Jaksa mengatakan, dugaan persengkongkolan ini bermula dari penyimpangan yang dilakukan pada kegiatan milad Bang Japar. “Bahwa dalam pelaksanaan kegiatan PSBB Komunitas Tahun Anggaran (TA) 2022 sampai dengan 2024, terdakwa GAR bekerjasama dengan terdakwa MFM untuk merekayasa bukti-bukti pertanggung jawaban pengelolaan anggaran yang melebihi dari pengeluaran yang sebenarnya, sehingga atas kelebihan pembayaran yang diperoleh dapat memenuhi kesepakatan untuk memberikan kontribusi berupa uang yang diserahkan kepada terdakwa IHW,” ujar jaksa.

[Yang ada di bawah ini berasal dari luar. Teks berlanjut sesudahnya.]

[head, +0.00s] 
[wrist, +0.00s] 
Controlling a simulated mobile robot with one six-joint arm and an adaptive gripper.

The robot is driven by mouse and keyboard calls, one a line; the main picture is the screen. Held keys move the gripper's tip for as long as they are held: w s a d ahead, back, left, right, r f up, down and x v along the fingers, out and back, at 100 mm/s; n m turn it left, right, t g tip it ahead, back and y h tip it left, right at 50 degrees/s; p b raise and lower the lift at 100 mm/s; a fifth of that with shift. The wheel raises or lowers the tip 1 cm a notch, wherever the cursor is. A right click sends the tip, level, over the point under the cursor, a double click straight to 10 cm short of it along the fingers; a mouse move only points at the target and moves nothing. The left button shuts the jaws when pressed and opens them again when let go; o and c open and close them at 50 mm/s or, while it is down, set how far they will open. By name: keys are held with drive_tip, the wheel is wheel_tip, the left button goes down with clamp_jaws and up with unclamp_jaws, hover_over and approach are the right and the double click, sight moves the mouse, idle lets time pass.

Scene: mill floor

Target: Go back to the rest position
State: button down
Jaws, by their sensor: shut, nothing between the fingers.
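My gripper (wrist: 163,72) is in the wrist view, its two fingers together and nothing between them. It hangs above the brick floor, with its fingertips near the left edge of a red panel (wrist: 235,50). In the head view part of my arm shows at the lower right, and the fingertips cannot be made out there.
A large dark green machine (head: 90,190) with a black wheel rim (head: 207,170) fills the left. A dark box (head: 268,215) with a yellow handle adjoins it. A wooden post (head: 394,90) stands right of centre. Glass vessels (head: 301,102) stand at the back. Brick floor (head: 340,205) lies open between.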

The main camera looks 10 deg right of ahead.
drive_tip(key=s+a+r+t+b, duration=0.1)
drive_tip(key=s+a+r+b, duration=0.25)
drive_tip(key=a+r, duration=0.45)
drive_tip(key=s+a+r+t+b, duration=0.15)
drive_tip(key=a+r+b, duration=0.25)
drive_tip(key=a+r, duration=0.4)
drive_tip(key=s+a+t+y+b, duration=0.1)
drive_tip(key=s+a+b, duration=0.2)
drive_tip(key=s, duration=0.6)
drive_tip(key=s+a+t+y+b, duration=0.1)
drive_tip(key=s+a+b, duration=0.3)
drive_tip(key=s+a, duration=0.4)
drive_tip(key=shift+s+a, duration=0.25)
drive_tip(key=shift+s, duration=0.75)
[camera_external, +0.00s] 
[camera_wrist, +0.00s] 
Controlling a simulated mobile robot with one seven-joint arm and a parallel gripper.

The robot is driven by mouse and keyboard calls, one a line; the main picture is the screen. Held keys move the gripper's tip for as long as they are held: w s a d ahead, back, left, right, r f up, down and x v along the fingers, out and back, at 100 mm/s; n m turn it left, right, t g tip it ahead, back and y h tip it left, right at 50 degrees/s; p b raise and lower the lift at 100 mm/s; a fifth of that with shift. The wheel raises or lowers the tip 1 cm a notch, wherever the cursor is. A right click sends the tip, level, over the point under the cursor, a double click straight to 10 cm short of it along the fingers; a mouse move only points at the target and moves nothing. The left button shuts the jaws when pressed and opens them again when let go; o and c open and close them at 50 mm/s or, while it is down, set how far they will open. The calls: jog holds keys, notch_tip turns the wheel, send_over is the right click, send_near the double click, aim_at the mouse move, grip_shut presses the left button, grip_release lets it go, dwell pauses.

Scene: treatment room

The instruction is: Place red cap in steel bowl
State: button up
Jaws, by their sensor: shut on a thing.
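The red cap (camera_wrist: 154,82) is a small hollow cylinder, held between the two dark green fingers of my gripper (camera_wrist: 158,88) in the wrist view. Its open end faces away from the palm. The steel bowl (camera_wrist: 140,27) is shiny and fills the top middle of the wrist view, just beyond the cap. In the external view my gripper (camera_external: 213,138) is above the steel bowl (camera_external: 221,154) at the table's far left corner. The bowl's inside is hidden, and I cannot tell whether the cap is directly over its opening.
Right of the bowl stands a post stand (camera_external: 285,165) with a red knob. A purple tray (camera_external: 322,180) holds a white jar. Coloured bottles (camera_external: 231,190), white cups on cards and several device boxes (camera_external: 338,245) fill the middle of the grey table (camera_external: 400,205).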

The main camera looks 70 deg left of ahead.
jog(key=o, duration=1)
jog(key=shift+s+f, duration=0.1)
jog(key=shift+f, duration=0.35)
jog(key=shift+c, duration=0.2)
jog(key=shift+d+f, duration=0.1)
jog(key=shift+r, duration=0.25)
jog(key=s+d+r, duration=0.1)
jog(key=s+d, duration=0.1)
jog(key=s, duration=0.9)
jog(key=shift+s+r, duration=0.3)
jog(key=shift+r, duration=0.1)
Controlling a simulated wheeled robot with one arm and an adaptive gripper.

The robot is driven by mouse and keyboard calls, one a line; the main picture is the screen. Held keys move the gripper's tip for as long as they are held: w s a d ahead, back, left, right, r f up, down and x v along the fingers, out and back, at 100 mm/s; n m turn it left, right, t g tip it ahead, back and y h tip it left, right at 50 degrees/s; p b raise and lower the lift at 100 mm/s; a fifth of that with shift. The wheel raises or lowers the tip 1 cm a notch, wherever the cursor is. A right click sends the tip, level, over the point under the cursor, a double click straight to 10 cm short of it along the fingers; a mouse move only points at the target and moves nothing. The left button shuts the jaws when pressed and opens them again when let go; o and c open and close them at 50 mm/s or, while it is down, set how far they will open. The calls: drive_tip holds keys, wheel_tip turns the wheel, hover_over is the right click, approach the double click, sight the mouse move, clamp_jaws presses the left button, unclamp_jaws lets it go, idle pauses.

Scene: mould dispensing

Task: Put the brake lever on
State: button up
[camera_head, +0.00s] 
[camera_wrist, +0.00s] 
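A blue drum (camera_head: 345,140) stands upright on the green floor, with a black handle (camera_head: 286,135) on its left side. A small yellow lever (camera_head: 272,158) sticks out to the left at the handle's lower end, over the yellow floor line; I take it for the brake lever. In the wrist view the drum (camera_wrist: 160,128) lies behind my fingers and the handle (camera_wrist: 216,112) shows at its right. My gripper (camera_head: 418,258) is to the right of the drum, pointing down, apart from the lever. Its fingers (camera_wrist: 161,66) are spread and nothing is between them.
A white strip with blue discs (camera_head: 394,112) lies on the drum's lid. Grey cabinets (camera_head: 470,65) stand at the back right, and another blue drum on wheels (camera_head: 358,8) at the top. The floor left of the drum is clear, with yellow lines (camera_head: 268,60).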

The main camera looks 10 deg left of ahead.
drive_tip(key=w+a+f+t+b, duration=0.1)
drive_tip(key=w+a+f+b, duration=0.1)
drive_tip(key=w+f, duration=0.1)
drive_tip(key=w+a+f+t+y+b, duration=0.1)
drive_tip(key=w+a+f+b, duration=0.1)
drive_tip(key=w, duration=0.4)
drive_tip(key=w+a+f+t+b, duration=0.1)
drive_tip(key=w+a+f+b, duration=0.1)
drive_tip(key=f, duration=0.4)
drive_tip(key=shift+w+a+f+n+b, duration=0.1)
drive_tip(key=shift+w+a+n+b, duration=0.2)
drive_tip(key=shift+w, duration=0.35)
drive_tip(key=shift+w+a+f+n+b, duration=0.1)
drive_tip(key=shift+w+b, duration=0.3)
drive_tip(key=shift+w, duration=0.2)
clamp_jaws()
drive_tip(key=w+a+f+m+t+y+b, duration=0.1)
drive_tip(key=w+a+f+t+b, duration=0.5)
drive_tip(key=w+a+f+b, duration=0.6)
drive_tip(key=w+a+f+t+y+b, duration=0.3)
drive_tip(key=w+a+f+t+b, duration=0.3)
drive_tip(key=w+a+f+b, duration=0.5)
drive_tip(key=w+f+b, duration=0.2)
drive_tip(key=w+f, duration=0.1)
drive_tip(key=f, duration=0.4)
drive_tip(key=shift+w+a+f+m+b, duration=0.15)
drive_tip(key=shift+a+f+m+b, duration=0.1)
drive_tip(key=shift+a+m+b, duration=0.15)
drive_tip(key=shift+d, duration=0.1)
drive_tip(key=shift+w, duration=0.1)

Jaksa mengatakan, terdakwa GAR selaku pemilik GR Pro terlebih dahulu menentukan data sanggar yang akan digunakan dan dimintakan persetujuan ke terdakwa MFM. Kemudian, membuat proposal seolah-olah dari pelaku seni atau sanggar, disposisi dan nota dinas dari Disbud Pemprov DKI Jakarta, surat permohonan dari Disbud Pemprov DKI Jakarta kepada sanggar, surat jawaban kesediaan dari sanggar, surat tugas dari Disbud Pemprov DKI Jakarta kepada pelaku seni atau sanggar, daftar hadir dan daftar honorarium serta bukti foto-foto dokumentasi pelaksanaan kegiatan.

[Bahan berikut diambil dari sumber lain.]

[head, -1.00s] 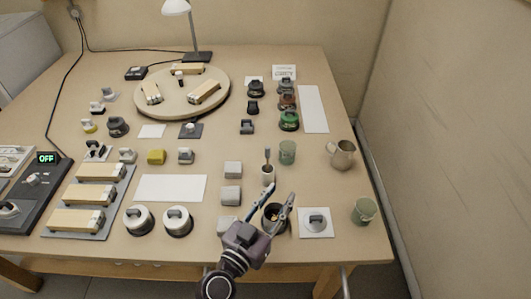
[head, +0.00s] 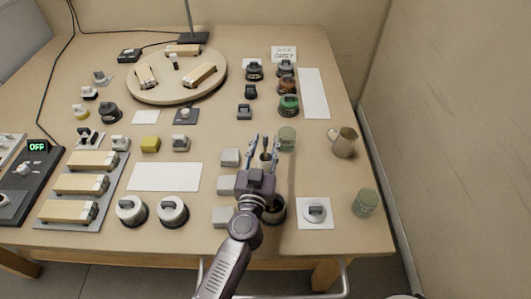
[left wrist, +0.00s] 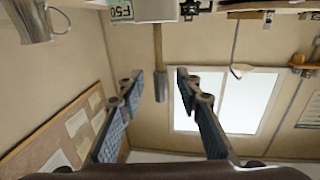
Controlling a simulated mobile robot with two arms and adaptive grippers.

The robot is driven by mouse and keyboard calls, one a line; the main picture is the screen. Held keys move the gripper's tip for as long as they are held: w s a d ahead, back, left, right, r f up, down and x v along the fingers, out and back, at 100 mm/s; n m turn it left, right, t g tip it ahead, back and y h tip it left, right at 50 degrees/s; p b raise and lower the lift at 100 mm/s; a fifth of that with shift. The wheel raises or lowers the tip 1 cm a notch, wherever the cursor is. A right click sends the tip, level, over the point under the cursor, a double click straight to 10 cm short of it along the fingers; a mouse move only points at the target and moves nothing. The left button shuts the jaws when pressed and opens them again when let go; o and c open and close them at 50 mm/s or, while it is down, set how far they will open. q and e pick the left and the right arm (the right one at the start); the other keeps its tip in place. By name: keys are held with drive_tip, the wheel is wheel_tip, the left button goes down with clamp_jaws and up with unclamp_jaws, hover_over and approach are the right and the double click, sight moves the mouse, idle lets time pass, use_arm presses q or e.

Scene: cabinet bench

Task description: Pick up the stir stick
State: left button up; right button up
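The stir stick (head: 265,143) stands upright in a small light cup (head: 264,168), partly hidden by my gripper in the head view. The left wrist view shows it as a grey-brown rod (left wrist: 160,75) with a thicker end, and the white cup (left wrist: 155,10) at the top edge. My left gripper (head: 265,139) is open, its blue-padded fingers on either side of the stick in the head view. In the left wrist view the rod also lies between the fingertips (left wrist: 160,74), with gaps on both sides. I cannot see contact. My right gripper is not in view.
A green cup (head: 287,139) stands close right of the fingers. A dark pot (head: 277,212) is partly under my gripper. A metal pitcher (head: 344,143) and another green cup (head: 365,203) are farther right. A blank white panel (head: 165,177) lies left.

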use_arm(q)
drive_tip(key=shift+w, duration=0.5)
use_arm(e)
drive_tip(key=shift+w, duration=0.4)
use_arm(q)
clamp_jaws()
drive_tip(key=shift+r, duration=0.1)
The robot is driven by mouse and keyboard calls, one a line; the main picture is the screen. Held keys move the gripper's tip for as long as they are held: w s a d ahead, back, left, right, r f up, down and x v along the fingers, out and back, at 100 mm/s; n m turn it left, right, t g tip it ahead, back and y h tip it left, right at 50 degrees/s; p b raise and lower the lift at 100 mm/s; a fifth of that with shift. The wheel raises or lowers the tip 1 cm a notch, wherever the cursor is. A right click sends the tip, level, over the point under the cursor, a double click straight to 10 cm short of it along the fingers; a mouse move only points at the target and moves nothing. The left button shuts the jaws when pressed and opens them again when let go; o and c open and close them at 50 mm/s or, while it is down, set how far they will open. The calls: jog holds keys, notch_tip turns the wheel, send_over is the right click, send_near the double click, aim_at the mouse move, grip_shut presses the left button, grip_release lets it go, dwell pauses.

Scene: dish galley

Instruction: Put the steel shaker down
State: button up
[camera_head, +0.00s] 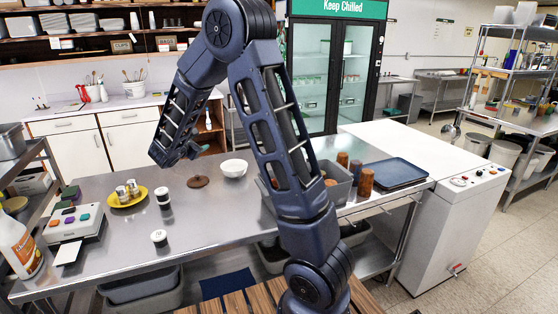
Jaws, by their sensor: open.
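Two small steel shakers, one at the left (121,193) and one at the right (133,187), stand upright side by side on a yellow plate (127,203) on the left part of the steel table (205,222). I cannot tell which one the task means. My gripper (183,154) is above the back of the table, to the right of and higher than the plate. It is open, small in view and partly hidden by my forearm. I see nothing held in it.
Two white jars with dark bands, a back one (163,196) and a front one (159,238), a brown lid (198,182) and a white bowl (234,168) stand on the table. A blue tray (396,172) lies at the right. The table's front middle is clear.

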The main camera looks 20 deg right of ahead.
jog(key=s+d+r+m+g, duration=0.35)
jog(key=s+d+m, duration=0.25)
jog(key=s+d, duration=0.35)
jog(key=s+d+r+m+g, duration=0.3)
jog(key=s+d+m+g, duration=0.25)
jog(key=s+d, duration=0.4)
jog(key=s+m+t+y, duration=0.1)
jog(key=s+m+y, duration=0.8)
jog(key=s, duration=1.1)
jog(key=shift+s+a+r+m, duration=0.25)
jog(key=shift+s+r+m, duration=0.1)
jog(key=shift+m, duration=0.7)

“Menyusun bukti pembayaran kepada pelaku seni atau sanggar fiktif atau sanggar yang dipinjam identitasnya dan membuat bukti pembayaran honorarium yang melebihi dari pembayaran yang sebenarnya (mark-up),” ujar jaksa.
Selain bukti pembayaran yang dibuat fiktif dan di mark-up, jaksa mengatakan, terdakwa IHW dkk juga menyusun foto dokumentasi yang tidak sesuai dengan pelaksanaan kegiatan melalui proses editing foto. Lalu, membuat bukti pembayaran sewa alat peraga kesenian (ondel-ondel) yang tidak sesuai dengan kenyataan.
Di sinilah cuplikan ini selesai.